Por Pamela Cerdeira
Recuerdo poco de mi niñez, pero hay algunas escenas tan vívidas que podría tocarlas; mi mamá regalándome una colección de cuentos infantiles porque me fue bien en la clase de natación es uno de ellos. Los devoré. Aunque uno en especial me generaba una mezcla entre fascinación y morbo: La vendedora de fósforos, de Hans Christian Andersen. No entendía cómo era que un cuento para niños pudiera tener un final tan triste. Las edulcoradas versiones de Disney a los clásicos hablaban de la muerte, pero al inicio de sus relatos, nunca al final, el final era siempre feliz y con un príncipe al lado. Pero la vendedora de fósforos, una niña unos pocos años mayor que yo cuando lo leí, moría, y moría de frío, no había príncipe sino su abuela, o la imagen de su abuela muerta producto de la alucinación por inanición y no había un solo final alternativo por suceder, y eso me maravilló.

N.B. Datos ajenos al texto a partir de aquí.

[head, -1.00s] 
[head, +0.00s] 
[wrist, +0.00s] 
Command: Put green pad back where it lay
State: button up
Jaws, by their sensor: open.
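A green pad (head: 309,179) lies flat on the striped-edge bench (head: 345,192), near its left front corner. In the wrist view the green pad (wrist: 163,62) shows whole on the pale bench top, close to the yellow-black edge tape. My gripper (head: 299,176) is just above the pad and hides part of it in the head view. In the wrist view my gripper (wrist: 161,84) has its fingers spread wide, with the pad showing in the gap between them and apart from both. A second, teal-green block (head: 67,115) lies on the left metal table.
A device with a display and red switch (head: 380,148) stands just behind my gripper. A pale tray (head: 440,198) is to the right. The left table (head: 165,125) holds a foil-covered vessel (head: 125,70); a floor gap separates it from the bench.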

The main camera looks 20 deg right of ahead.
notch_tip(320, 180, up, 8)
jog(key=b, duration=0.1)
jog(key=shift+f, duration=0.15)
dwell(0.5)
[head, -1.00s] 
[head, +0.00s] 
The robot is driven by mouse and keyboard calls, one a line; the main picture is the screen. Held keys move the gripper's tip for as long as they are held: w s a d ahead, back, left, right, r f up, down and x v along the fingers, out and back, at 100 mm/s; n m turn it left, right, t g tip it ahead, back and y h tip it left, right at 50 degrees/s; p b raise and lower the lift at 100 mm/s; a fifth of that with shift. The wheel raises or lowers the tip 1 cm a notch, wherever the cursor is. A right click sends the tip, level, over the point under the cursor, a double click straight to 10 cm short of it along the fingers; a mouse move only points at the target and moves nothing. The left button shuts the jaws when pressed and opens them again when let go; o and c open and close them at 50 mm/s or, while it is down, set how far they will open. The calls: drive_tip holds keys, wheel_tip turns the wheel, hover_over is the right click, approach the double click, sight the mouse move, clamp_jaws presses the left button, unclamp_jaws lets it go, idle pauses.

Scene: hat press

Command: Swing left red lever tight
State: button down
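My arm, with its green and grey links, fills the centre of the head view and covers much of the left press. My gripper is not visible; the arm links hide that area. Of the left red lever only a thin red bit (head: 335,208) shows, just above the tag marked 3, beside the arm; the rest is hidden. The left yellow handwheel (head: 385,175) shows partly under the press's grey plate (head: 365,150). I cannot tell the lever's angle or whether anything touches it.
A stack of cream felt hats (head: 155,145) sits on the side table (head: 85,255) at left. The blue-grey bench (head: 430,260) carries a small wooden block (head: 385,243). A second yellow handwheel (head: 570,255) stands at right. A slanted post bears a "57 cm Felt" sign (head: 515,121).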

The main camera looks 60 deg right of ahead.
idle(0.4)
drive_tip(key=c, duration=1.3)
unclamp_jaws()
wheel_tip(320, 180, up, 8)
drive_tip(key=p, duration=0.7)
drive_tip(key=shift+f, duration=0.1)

En mis veintes comencé a leer Mujeres que Corren con Lobos, de Clarissa Pinkola Estés, psicoanalista, poeta, cantadora y guardiana de antiguos relatos, como ella misma se describe en su libro. Ella sostiene que “los cuentos de hadas, los mitos y los relatos proporcionan interpretaciones que aguzan nuestra visión y nos permiten distinguir y reencontrar el camino trazado por la naturaleza salvaje. Las enseñanzas que contienen nos infunden confianza: el camino no se ha terminado sino que sigue conduciendo a las mujeres hacia el conocimiento cada vez más profundo de sí mismas. El capítulo de Barba Azul me hizo ver mi propio “cuento de hadas” y la explicación de Clarisa sobre la importancia de seguir nuestra intuición y aprovechar el momento para escapar y volver a nosotras mismas le dio un vuelco a mi vida. Un libro que no terminé de leer, me salvó.